For the Motion Play mode, the camera is zoomed into a first person viewpoint, with only a hovering racquet to be seen on-screen. Movement of the player is automatic on all three versions, leaving you only to worry about hitting the ball. Both Wii and Move have the ability to track the rotation of your serve to add spin to the shot; this is something the controller-less Kinect lacks.
The lack of input choices really puts the depth and long-term enjoyment of the Kinect game into question - unfortunately calibration problems with the Kinect unit at the event compounded matters.
Wii MotionPlus proved to be as solid as ever. But even with the arc of the shots altered by Nintendo's new technology addition to the controller, we couldn't help feel there was little new to the experience. We've been lobbing balls on Wii Sports for years now.
So it was to PS Move we went, and were very much impressed. But note there were two extra stimuli that we acknowledge improved matters over the other two systems on show. Our time with the Wii title was on one of the dock stations you see in retail stores country-wide. The PS3 version dwarfed that by pumping out of a fricking huge Sony HDTV.
And while Kinect matched the screen size, VT4 was demoing on Sony's machine through one of the company's new 3D televisions. It offered us a level of emersion that was second to none, and with an ultra responsive Move controller in our hands, we were soon jumping from side to the side and thoroughly enjoying ourselves - so much so we'd consider buying a Move bundled copy of the game on the system if it comes out.
Slight digression for those interested in 3D comparisons: we had a more enjoyable time playing the game on an LG 3D TV, which stood beside Sony's. LG's used the 3D glasses offered in 3D-equipped cinemas, and the effect was fantastic, the new depth of field adding drastically to the experience. To our eyes, Sony's picture looked washed out in comparison.
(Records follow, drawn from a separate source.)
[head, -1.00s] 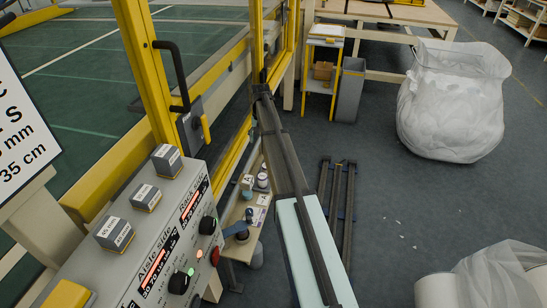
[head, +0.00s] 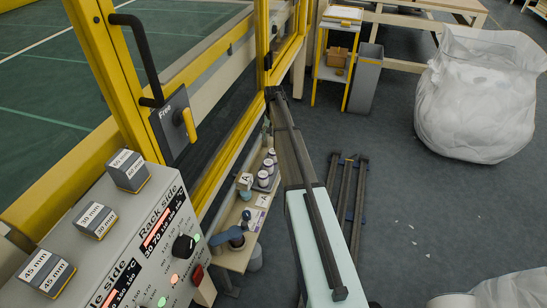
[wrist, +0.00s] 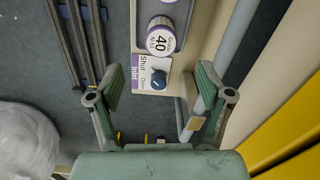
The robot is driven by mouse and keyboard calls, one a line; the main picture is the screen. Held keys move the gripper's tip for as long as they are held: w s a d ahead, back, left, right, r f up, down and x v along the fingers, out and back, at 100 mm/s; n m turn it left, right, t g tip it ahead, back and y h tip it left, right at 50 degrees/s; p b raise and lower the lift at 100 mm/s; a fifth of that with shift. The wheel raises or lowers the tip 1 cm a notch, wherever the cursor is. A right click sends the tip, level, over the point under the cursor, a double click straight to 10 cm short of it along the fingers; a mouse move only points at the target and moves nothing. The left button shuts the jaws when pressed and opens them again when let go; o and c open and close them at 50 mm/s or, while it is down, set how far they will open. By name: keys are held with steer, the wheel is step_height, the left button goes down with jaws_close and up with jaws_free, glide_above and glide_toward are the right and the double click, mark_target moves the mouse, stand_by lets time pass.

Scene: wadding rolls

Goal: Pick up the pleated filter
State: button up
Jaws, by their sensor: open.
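No pleated filter can be made out for certain. In the wrist view a white cylinder with a purple label marked 40 (wrist: 161,36) stands on a narrow bench. The head view shows the small bench (head: 232,258) with several small jars (head: 267,169) and a blue-grey fitting (head: 224,235). My fingers do not show there.
A grey control panel (head: 150,235) and yellow frame (head: 100,70) stand left of the bench. Dark rails (head: 346,195) lie on the floor to its right. A large bag of white wadding (head: 480,100) stands further right. Open floor lies between rails and bag.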

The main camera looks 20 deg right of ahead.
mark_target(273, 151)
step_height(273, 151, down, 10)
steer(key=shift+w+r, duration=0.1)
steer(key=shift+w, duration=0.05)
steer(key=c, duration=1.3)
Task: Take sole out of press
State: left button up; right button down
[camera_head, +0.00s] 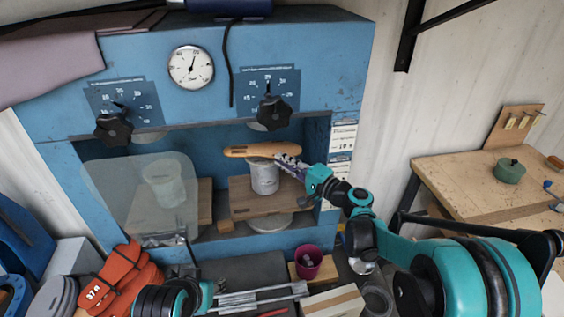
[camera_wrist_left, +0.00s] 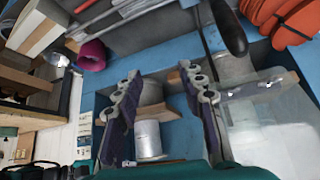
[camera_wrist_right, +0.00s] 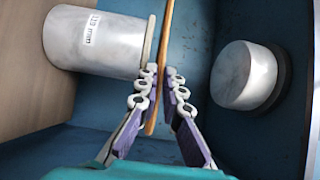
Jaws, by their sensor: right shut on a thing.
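The tan sole (camera_head: 262,150) is in the right bay of the blue press (camera_head: 70,185), just above a pale metal cylinder (camera_head: 264,178). My right gripper (camera_head: 285,160) is shut on the sole's edge. In the right wrist view, the sole (camera_wrist_right: 166,40) shows edge-on between the fingertips (camera_wrist_right: 162,72), between the labelled cylinder (camera_wrist_right: 95,42) and the upper ram (camera_wrist_right: 245,75). It looks slightly apart from the cylinder, but contact is hard to judge. My left gripper (camera_wrist_left: 160,72) is open and empty in the left wrist view; its fingers are not clear in the head view.
A clear shield (camera_head: 125,195) covers the left bay; the right bay is open at the front. Orange soles (camera_head: 122,270), a magenta cup (camera_head: 308,262) and metal rods (camera_head: 250,297) lie in front. A wooden table (camera_head: 450,175) stands at right.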

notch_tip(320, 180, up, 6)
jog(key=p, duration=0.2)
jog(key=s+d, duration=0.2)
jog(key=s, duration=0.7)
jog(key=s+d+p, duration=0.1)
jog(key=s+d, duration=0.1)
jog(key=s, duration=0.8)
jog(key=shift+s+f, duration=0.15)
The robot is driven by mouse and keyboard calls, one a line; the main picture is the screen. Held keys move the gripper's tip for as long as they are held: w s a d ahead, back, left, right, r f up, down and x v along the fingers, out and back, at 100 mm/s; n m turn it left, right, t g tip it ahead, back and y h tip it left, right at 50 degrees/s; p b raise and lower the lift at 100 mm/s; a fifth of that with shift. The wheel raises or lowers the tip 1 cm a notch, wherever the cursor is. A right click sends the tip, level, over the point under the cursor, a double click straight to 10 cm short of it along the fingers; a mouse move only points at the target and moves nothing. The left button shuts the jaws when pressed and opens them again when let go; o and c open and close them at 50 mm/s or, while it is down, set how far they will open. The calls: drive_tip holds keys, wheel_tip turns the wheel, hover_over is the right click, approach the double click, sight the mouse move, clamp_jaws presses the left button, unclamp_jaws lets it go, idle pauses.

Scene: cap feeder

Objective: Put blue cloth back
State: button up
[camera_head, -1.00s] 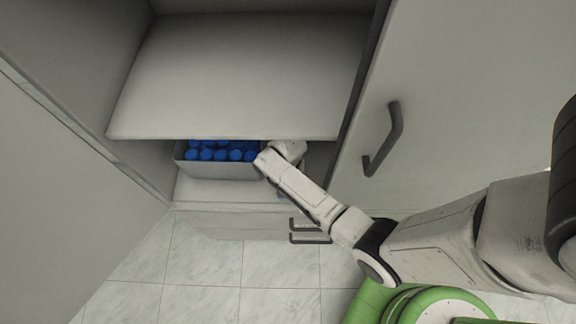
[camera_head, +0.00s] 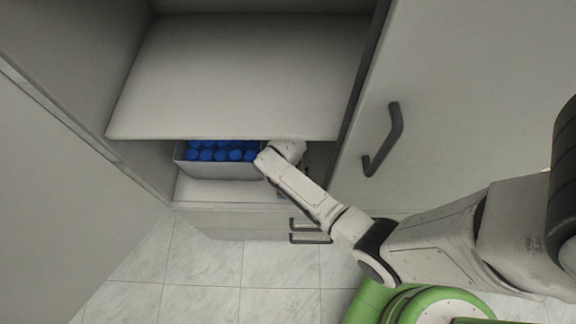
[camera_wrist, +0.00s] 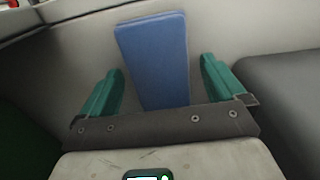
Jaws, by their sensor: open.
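The blue cloth (camera_wrist: 155,62) shows in the wrist view as a flat blue rectangle against a pale grey surface. It lies straight ahead, between the two green fingers of my gripper (camera_wrist: 160,82). The fingers are apart, one on each side of the cloth, and the cloth's lower end is hidden behind the gripper's dark crosspiece. In the head view my gripper is hidden inside the lower cabinet space, and the cloth does not show there.
A grey bin (camera_head: 217,171) of blue caps (camera_head: 221,155) stands on the lower shelf, left of my arm. The upper shelf (camera_head: 235,80) hangs above. A door with a dark handle (camera_head: 385,140) is at right. Drawer handles (camera_head: 309,231) sit below; the tiled floor is clear.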

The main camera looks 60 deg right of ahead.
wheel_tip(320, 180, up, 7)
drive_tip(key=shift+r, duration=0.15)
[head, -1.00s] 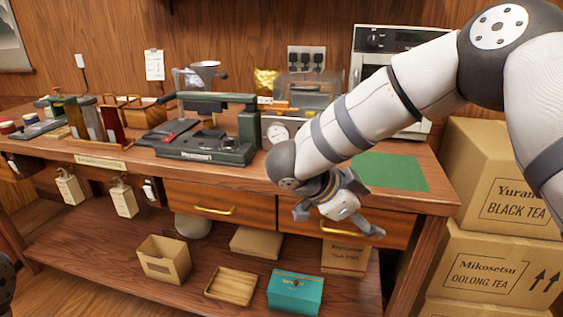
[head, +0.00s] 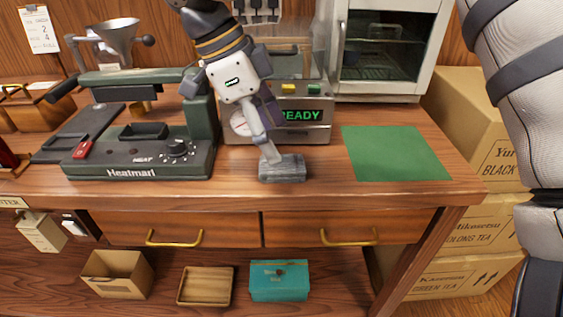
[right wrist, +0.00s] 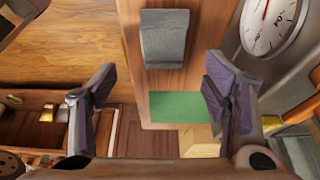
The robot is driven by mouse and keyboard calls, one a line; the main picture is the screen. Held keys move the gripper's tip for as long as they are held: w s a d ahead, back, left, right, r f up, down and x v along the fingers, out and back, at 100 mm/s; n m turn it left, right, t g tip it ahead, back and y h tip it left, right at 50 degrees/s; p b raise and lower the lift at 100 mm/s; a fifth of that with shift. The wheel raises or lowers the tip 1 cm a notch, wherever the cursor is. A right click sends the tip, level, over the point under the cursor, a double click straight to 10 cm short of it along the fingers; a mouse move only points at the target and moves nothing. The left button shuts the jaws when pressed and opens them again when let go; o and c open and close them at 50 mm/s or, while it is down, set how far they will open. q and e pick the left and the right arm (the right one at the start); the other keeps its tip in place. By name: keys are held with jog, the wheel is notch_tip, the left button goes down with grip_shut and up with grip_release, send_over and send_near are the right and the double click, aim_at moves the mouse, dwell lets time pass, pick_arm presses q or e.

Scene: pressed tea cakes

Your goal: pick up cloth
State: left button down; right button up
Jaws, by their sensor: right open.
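The cloth (head: 284,171) is a small grey folded piece lying flat on the wooden counter near its front edge. It stands in front of the machine with the READY display. In the right wrist view the cloth (right wrist: 164,40) lies beyond the fingers, in line with the gap between them. My right gripper (head: 266,150) hangs over the cloth from above and hides part of its back side. In the right wrist view the right gripper (right wrist: 163,90) has its fingers wide apart with nothing between them. I cannot tell whether a fingertip touches the cloth. My left gripper is out of view.
The READY machine (head: 305,125) with a round gauge (right wrist: 272,22) stands close behind the cloth. A green heat device (head: 140,145) is to the left. A green mat (head: 395,153) lies flat at right, with bare counter between it and the cloth. Drawers are below.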

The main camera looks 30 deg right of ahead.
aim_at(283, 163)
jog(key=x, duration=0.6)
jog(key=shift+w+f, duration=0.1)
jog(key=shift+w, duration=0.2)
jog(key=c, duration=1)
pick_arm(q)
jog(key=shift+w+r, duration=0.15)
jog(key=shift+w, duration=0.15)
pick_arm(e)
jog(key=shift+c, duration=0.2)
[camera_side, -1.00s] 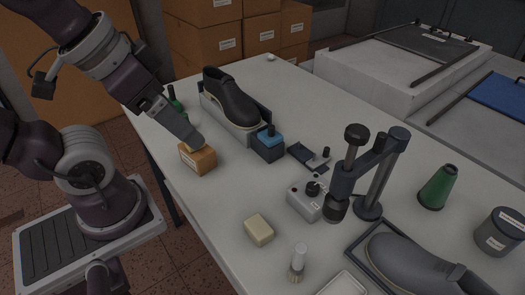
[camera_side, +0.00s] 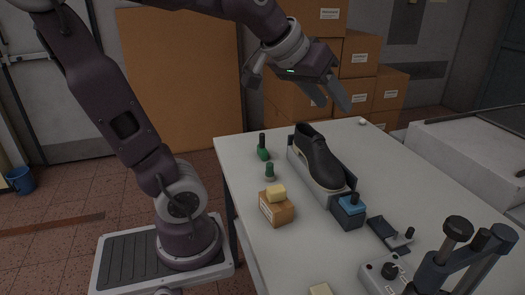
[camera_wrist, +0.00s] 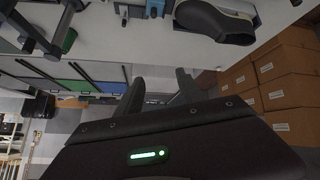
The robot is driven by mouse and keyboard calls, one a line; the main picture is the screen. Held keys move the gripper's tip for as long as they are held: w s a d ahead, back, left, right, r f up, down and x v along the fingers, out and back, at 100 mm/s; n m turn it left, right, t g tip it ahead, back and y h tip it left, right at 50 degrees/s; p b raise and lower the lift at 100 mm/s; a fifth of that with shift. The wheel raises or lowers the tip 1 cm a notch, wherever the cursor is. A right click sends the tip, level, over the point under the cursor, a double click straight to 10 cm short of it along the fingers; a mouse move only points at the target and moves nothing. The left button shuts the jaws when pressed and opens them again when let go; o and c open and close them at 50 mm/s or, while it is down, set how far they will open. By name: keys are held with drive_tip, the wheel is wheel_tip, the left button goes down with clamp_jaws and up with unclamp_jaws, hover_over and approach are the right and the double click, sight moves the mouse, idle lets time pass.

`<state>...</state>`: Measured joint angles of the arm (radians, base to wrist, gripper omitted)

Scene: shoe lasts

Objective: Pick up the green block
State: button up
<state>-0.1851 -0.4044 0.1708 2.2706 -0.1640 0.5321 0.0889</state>
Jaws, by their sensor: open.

3D aside, the facelift to the game is a welcome addition to a tennis franchise now twelve years old. Sega isn't scrimping on content here. Yet Top Spin 4 is coming out strong as well, and with both titles looking to go head to head for our wallets this spring, it'll be to the finer details that we'll look to decide a winner.
It'll only be then that we'll know if AM3's tweaks prove to be a smash hit in the long run, or if different doesn't equate to better.